Assistant U.S. Attorney William Ridgeway showed a photo of the federal building where the judges worked. Turner had added arrows pointing to “anti-truck bomb barriers” before posting it on June 3. “The violence the defendant is implying really couldn’t be more clear,” Ridgeway said.
The prosecution emphasized that Turner’s post criticizing the three judges mentioned the murder of their colleague’s family. The June 2 post asserted that the “court didn’t get the hint after these killings” of Chicago federal judge Joan Lefkow’s mother and husband and “it appears another lesson is needed.” Turner exploited the tragedy in an attempt to instill fear, Ridgeway said. “Ladies and gentlemen,” Ridgeway said, “it doesn’t get much closer to home for these judges than the reference to Judge Lefkow.” (A white supremacist was convicted in 2004 for soliciting Lefkow’s killing, but the 2005 murder of Lefkow’s husband and mother were unrelated to the movement.) Prosecutors also said Turner was aware that the readers of his blog were capable of violence. “The defendant knows that the publication of this information poses danger,” Ridgeway said.
But Sanan, the defense attorney, noted that Turner twice called Lefkow “worthy of death,” yet was never prosecuted because his words did not amount to an illegal threat. He questioned why Turner was being prosecuted now for a similar statement. “The only way it becomes a threat is if you live inside their vacuum,” he said, gesturing toward the prosecution.
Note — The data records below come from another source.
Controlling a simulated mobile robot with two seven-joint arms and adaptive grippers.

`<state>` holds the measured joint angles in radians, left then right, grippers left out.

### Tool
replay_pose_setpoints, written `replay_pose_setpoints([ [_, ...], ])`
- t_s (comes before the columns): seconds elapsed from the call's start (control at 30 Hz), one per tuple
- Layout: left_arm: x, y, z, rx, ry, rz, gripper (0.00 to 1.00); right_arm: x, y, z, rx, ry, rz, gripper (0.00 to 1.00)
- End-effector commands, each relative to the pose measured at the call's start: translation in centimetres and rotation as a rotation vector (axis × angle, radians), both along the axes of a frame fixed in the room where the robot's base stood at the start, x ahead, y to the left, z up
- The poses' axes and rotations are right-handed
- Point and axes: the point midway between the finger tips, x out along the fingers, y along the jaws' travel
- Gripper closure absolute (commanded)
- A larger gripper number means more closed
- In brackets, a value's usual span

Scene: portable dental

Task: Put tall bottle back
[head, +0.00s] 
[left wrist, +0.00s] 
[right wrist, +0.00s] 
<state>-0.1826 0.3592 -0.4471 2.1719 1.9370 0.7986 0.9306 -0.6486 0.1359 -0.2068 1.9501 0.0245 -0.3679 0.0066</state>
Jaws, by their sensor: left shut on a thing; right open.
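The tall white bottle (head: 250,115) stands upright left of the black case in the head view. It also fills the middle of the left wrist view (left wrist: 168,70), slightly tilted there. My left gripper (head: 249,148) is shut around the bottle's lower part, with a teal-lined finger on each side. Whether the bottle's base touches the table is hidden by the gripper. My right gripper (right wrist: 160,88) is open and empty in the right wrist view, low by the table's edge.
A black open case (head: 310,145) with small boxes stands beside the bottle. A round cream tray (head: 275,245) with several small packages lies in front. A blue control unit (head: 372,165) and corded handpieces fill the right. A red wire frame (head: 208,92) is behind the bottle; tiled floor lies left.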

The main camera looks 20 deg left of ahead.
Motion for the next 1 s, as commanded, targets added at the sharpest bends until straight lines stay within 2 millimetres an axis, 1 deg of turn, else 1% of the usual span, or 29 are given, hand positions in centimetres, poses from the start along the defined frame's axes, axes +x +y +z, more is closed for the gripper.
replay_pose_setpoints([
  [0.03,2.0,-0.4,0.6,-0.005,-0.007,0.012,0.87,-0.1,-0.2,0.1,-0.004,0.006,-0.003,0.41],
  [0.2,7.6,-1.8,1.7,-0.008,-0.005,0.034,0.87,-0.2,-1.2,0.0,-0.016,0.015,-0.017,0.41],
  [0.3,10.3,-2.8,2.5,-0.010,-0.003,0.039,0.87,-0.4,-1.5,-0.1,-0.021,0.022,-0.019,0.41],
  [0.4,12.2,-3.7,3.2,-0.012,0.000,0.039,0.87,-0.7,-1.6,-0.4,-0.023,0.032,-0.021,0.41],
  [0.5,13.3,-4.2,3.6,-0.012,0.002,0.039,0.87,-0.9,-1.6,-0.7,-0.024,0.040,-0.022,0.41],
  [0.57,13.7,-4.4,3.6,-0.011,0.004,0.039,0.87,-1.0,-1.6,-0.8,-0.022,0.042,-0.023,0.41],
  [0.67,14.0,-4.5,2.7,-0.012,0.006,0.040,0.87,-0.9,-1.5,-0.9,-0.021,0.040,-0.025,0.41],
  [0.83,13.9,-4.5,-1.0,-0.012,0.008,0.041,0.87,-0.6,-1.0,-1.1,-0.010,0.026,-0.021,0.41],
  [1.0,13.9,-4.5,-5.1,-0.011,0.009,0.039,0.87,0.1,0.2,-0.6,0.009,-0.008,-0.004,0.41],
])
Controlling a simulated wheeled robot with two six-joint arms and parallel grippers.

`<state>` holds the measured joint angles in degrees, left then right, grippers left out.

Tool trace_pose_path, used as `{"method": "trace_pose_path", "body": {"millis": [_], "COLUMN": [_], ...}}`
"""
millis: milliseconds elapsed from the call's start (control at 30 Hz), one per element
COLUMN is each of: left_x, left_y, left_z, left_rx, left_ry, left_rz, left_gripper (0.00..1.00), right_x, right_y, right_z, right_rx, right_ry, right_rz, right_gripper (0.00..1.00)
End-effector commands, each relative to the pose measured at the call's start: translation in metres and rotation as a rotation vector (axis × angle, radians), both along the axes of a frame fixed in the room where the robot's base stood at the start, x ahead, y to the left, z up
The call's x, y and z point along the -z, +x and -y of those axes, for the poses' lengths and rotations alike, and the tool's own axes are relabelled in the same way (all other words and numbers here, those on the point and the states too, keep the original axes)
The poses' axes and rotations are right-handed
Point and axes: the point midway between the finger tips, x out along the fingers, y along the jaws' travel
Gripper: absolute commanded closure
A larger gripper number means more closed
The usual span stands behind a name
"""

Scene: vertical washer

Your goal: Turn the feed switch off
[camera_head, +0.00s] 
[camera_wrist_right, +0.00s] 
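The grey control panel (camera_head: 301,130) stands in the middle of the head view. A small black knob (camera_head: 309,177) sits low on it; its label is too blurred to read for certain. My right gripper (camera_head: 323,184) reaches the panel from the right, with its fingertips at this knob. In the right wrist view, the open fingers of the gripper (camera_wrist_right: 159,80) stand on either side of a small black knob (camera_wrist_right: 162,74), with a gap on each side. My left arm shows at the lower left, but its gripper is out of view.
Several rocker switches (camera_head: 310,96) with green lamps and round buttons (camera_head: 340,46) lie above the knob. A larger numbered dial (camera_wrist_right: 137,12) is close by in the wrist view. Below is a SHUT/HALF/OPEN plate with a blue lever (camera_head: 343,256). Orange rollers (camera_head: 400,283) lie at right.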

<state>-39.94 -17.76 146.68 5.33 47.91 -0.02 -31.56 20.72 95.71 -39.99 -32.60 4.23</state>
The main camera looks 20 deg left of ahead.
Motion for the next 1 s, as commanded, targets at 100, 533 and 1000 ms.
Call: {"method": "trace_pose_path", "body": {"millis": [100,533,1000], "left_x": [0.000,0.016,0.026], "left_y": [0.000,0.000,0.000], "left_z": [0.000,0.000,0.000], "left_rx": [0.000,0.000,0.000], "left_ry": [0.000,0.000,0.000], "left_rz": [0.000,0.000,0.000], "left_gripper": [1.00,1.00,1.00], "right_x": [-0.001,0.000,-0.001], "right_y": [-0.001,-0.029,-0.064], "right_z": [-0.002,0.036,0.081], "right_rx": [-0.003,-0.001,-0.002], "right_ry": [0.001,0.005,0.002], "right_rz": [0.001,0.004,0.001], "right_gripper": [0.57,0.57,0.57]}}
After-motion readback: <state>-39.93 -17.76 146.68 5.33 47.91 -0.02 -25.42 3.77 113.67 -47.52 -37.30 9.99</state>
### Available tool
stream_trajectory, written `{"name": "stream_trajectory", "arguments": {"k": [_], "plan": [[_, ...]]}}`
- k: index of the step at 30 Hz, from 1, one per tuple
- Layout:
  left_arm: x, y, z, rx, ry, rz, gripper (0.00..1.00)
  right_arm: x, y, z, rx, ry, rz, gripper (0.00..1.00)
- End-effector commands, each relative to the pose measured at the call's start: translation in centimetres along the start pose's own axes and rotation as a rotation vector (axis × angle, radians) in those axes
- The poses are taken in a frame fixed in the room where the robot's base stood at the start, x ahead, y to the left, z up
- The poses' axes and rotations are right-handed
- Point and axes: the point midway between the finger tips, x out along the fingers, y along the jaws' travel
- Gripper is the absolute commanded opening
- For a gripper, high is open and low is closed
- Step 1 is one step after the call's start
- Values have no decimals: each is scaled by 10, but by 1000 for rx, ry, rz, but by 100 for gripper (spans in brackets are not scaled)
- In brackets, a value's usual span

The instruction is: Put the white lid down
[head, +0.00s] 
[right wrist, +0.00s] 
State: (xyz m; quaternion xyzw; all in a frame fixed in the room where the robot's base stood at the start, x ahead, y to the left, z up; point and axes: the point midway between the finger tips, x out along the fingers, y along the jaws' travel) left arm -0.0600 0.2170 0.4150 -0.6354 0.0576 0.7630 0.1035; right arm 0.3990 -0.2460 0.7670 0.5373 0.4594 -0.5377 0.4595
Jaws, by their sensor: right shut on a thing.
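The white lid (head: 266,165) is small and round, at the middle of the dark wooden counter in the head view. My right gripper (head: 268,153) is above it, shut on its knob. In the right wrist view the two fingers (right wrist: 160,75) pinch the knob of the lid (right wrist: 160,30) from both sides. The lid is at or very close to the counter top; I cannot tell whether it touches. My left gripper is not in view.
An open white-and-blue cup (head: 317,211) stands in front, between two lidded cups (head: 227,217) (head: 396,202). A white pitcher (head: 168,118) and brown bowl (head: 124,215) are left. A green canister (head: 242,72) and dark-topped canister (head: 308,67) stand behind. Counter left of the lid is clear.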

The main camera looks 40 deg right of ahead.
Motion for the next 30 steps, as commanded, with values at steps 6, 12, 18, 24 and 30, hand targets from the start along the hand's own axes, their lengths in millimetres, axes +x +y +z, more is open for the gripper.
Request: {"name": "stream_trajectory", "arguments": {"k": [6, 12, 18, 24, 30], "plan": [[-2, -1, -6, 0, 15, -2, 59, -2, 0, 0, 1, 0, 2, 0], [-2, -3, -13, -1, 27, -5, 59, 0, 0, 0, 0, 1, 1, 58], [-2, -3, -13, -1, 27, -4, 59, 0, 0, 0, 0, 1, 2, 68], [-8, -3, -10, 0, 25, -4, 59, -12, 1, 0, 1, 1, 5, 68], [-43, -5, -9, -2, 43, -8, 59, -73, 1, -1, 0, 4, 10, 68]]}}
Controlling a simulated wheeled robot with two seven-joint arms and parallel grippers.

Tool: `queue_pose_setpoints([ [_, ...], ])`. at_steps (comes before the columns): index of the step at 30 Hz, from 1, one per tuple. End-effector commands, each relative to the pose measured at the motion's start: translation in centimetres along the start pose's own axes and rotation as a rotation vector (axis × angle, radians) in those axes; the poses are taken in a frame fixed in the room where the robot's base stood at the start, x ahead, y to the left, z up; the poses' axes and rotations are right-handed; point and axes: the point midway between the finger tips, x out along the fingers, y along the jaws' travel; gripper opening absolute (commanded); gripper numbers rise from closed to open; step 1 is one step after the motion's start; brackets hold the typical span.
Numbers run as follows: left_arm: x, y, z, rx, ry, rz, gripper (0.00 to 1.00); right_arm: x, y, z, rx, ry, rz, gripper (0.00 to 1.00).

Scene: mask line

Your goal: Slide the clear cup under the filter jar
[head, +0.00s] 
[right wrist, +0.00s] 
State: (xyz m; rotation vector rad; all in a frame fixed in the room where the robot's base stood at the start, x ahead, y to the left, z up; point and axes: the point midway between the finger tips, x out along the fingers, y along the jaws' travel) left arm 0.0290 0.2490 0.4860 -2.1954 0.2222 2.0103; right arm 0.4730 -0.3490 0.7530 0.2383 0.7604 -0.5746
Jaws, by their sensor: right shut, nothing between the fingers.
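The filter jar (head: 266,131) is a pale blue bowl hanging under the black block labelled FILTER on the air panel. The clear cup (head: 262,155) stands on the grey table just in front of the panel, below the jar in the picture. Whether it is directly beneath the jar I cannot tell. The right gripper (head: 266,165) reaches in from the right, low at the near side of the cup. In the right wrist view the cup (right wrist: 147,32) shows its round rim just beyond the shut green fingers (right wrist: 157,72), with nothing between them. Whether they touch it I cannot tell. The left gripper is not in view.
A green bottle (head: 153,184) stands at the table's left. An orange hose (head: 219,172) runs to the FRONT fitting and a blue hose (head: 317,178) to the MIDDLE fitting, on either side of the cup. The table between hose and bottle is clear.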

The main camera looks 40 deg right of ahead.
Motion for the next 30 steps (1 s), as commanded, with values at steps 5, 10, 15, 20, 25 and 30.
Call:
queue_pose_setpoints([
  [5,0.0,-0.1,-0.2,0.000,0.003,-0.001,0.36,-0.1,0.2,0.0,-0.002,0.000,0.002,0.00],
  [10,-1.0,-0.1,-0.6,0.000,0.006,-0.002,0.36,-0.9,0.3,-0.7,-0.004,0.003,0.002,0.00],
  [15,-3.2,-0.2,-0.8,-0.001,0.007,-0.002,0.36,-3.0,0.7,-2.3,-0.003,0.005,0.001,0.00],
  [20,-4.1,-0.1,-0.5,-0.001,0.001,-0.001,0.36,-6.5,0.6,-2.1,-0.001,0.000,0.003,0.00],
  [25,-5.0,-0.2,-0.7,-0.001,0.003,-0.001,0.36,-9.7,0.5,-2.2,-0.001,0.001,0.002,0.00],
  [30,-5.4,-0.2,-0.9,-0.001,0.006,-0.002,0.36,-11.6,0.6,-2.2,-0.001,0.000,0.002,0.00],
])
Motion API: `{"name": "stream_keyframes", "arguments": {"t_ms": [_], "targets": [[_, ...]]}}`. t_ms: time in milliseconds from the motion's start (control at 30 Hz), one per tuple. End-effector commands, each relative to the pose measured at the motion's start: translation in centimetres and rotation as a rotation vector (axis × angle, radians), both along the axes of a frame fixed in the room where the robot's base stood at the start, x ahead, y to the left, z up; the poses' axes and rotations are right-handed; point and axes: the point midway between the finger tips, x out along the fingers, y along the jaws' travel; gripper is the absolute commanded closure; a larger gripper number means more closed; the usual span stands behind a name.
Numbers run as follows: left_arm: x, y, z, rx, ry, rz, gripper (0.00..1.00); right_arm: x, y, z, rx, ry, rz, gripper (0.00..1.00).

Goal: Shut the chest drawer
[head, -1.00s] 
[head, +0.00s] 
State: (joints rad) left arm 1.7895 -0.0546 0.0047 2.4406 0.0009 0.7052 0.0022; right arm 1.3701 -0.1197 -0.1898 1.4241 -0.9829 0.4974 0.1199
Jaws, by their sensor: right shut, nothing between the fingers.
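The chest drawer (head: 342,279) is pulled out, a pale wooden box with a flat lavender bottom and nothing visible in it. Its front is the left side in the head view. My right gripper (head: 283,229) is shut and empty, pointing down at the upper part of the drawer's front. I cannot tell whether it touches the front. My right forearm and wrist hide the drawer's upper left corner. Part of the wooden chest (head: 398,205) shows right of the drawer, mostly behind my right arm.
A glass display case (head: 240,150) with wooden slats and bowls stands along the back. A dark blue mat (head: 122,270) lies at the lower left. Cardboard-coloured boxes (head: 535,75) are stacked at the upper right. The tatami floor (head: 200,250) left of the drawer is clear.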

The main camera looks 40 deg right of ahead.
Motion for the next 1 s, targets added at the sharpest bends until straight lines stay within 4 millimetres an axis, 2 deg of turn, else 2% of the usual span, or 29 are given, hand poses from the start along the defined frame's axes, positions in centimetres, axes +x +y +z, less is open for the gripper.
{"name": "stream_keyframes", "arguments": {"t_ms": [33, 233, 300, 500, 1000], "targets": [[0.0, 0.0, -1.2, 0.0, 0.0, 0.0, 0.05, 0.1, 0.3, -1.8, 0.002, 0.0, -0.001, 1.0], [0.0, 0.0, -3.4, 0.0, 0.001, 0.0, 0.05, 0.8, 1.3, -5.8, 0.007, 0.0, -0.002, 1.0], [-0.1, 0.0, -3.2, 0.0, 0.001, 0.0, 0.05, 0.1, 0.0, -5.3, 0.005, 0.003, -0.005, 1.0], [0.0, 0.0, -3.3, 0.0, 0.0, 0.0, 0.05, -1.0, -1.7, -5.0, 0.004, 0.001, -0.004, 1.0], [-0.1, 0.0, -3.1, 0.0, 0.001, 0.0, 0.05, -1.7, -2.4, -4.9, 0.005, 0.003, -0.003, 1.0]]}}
The FBI would not have allowed Turner to be a confidential informant if they thought he was dangerous, Sanan said. Even his radio show listeners don’t take him seriously, Sanan said after reading a comment from one of them. “They think he’s a joke. He’s all talk and no action.” Sanan suggested that Turner is being prevented from expressing his opinion because he’s no longer an FBI informant. “The government is trying to take away his voice,” Sanan said. “The law requires you to give him his voice back.”
Turner, who was sitting at the defense table, nodded when Sanan said the First Amendment protects vehement criticism of public figures, including federal judges. He whispered to his attorneys several times while prosecutors were speaking. He seemed to be in good spirits, even whistling when he briefly returned to a nearly empty courtroom this afternoon with his wife and son. Turner’s brother and mother were also in attendance.
With the jury about to deliberate, the prosecution asked the judge to dismiss a juror who’d said — after jury selection was complete — that he wasn’t sure if he could be impartial because of his strong belief in the First Amendment. The juror also said he remembered reading about Turner while doing legal research. The prosecution said if they’d had that information they would have used one of their preemptory challenges to strike him; the defense wanted him to remain on the jury.
“He has been a most attentive juror,” said Judge Walter, who seemed perplexed about what to do. He noted that juror said he could follow the judge’s interpretation of the law even if it conflicted of his own.
“I see the arguments on both sides and they’re both good,” Walter said. After a moment’s pause, he made his decision: “Tie goes to the defendant. [The juror] stays.”